Whether played online or offline, games of skill are judicially protected and cannot be viewed as gambling, writes Suhaan Mukerji
Playing games of skill such as rummy or bridge has been judicially held to be not akin to gambling or gaming (both expressions being judicially held to be synonymous). This has been the consistent view of the Supreme Court for the past 50 years.
In two landmark Supreme Court cases, State of Bombay v RMD Chamarbaugwala (AIR 1957 SC 699), and RMD Chamarbaugwala v Union of India (AIR 1957 SC 628), it was held that competitions that involved substantial skill were not gambling activities. Such competitions were business activities, the protection of which was guaranteed under article 19(1)(g) of the constitution.

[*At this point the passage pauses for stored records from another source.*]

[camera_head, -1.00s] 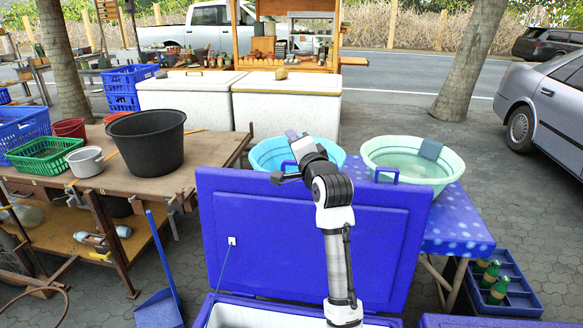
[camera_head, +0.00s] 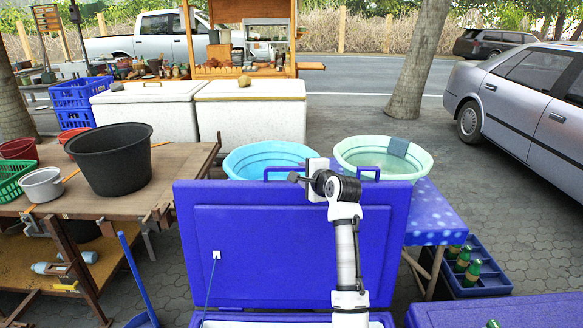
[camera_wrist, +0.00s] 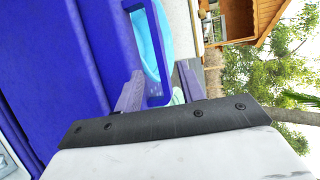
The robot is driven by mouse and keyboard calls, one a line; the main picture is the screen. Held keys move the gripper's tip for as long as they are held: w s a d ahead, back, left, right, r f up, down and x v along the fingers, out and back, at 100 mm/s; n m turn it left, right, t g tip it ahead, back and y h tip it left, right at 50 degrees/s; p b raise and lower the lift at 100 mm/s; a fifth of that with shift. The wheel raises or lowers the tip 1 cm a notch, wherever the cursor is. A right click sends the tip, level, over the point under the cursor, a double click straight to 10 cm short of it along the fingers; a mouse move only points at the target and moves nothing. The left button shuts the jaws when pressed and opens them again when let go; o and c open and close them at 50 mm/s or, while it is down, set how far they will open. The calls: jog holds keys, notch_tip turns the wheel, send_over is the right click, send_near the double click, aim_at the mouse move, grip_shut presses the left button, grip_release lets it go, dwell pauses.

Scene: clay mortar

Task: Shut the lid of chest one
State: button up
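The blue chest lid (camera_head: 290,245) stands open and upright in the head view, its inner face toward me. The chest's white-lined body (camera_head: 290,322) shows only as a strip at the bottom edge. Blue handles rise along the lid's top edge; the left one (camera_head: 281,170) is beside my gripper. My gripper (camera_wrist: 160,82) is at that top edge, behind my dark wrist in the head view. In the wrist view its two fingers are apart, one on each side of a blue handle loop (camera_wrist: 153,60). I cannot tell whether they touch it.
Behind the lid, a blue basin (camera_head: 262,155) and a pale green basin (camera_head: 375,150) stand on a spotted blue table (camera_head: 440,215). A wooden bench (camera_head: 120,195) with a black tub (camera_head: 112,160) is at left. Another blue lid (camera_head: 495,312) is at lower right.

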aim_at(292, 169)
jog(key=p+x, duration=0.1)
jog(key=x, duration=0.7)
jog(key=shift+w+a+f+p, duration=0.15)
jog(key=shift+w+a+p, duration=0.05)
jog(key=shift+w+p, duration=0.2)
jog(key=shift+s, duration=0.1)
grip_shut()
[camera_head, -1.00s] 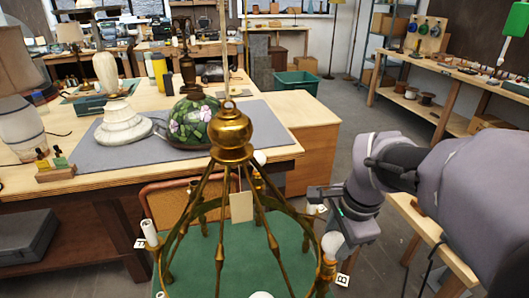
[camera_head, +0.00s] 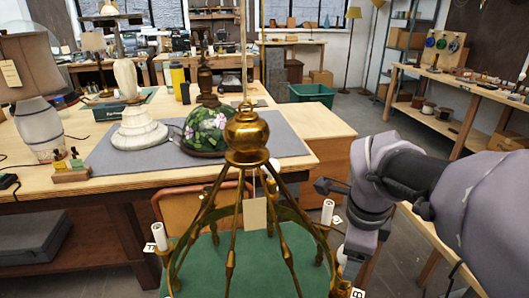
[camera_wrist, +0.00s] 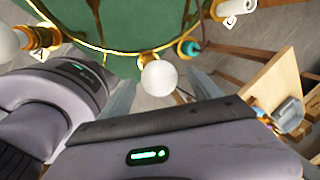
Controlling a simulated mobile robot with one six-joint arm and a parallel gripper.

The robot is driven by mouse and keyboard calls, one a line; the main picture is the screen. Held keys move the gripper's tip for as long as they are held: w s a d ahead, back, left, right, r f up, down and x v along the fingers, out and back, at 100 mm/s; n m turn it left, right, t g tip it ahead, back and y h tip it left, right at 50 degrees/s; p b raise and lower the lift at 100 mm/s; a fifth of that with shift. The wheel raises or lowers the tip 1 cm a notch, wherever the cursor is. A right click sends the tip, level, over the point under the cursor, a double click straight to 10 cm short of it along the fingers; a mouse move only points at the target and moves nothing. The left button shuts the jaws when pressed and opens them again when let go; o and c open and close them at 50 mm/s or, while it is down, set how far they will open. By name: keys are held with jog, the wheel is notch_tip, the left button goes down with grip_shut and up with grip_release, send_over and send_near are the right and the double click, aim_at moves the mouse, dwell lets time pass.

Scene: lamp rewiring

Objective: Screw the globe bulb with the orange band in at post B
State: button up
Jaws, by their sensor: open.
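A brass lamp frame (camera_head: 247,135) with a ring and several posts stands in front of me. A tag marked B (camera_head: 357,293) is at its lower right, by a post cut by the picture's edge. In the wrist view a white globe bulb (camera_wrist: 160,77) sits on a brass holder (camera_wrist: 148,57) on the ring. My gripper (camera_wrist: 160,84) is open, with its grey fingers apart on either side of this bulb. I cannot make out an orange band on it. Another globe bulb (camera_wrist: 6,42) is by tag A (camera_wrist: 38,55).
A white sleeve (camera_wrist: 236,6) stands by tag C (camera_wrist: 228,22). A workbench with a grey mat (camera_head: 103,158), a white lamp base (camera_head: 138,130) and a flowered green shade (camera_head: 208,128) is behind the frame.

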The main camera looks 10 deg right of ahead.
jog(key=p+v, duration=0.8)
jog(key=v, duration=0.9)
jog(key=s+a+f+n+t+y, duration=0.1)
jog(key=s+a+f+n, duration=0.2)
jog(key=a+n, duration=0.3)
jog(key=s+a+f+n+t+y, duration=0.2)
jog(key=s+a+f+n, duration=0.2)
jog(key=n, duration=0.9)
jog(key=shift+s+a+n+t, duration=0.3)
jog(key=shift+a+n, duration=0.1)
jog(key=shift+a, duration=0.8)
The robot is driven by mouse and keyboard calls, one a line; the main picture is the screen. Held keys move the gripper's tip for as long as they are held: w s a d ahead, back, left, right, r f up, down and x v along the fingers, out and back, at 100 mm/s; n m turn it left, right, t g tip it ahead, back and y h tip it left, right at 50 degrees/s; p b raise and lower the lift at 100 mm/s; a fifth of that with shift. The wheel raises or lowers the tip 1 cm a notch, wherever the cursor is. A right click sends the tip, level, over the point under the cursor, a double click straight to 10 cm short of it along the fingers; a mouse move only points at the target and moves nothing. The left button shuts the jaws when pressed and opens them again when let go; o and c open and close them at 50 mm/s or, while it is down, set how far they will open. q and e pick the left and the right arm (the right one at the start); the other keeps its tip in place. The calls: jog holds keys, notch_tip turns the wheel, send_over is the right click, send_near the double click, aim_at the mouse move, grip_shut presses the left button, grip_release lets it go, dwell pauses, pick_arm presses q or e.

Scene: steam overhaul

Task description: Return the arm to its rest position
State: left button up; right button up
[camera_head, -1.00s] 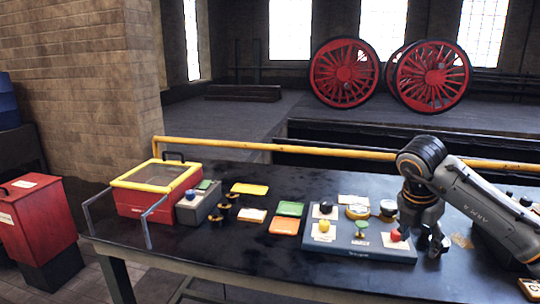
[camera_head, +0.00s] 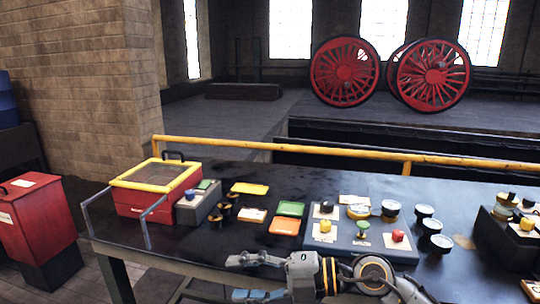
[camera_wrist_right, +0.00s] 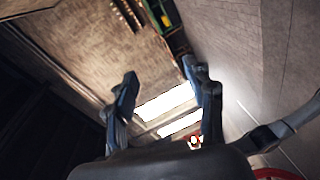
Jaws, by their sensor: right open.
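My right gripper (camera_head: 236,277) is at the bottom middle of the head view, in front of the table's front edge, with its fingers pointing left. It is open and empty. In the right wrist view its two fingers (camera_wrist_right: 160,80) stand well apart, with only wall and bright windows beyond them. My right arm (camera_head: 372,275) comes in low from the bottom right and covers part of the table's front edge. My left gripper does not show.
The dark table (camera_head: 250,245) carries a blue-grey board (camera_head: 345,247) with several knobs, a red box with a yellow rim (camera_head: 135,182), coloured trays and round gauges (camera_head: 424,211). A yellow rail (camera_head: 300,149) runs along the back. A red bin (camera_head: 38,215) stands at left.

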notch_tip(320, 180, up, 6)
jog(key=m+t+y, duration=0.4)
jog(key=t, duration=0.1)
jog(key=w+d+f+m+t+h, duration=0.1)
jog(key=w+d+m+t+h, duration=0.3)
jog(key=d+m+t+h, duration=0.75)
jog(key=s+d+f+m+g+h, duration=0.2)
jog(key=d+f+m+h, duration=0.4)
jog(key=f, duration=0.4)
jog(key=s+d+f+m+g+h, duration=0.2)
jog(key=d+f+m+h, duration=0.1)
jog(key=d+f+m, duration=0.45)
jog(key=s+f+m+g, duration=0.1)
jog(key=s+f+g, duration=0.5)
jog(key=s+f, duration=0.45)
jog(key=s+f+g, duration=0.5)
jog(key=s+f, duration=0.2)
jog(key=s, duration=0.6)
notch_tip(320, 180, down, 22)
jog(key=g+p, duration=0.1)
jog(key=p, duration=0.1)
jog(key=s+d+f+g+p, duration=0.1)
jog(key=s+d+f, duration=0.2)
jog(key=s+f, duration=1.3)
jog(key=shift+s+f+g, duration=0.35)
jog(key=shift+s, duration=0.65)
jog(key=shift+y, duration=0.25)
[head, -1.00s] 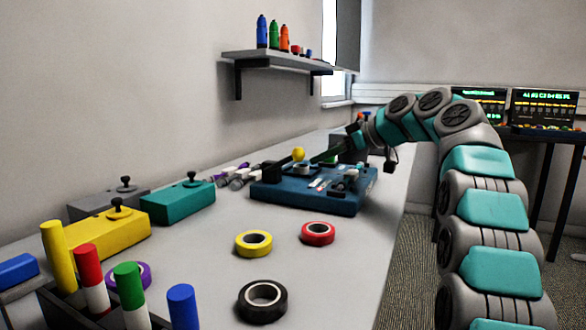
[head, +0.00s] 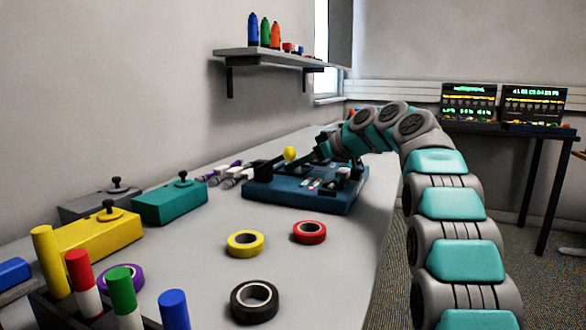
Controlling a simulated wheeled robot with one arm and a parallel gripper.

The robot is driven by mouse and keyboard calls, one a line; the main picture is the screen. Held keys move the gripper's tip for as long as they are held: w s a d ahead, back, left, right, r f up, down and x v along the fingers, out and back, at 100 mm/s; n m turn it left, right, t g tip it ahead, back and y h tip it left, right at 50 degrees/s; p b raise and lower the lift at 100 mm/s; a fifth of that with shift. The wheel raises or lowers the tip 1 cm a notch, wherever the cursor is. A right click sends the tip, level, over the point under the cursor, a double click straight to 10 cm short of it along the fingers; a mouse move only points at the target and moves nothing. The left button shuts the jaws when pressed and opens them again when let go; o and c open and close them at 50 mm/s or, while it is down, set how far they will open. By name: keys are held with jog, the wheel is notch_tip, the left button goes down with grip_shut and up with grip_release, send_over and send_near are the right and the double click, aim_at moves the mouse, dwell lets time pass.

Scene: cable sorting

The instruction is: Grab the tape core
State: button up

Ten years after the Chamarbaugwala decisions, the Supreme Court, in State of AP v K Satyanarayna (AIR 1968 SC 825), held rummy to be a game of skill since it entailed considerable skill in holding and discarding cards. The predominance test was evolved by the Supreme Court in this decision, being that rummy was “mainly and predominantly a game of skill”. In 1996, the Supreme Court had to deal with the subject of horse racing in Dr KR Lakshmanan v State of Tamil Nadu and Anr (1996 2 SCC 226). In paragraph 3 of the judgment, the court took note of the definition of the word “gambling” contained in the New Encyclopaedia Britannica, as: “The betting or staking of something of value, with the consciousness of risk and hope of gain on the outcome of a game, a contest, or an uncertain event, the result of which may be determined by chance or accident, or have an unexpected result by reason of the better’s miscalculations”, as well as the definition in Black’s Law Dictionary: “Gambling involves not only chance, but a hope of gaining something beyond the amount played. Gambling consists of consideration, an element of chance and a reward.”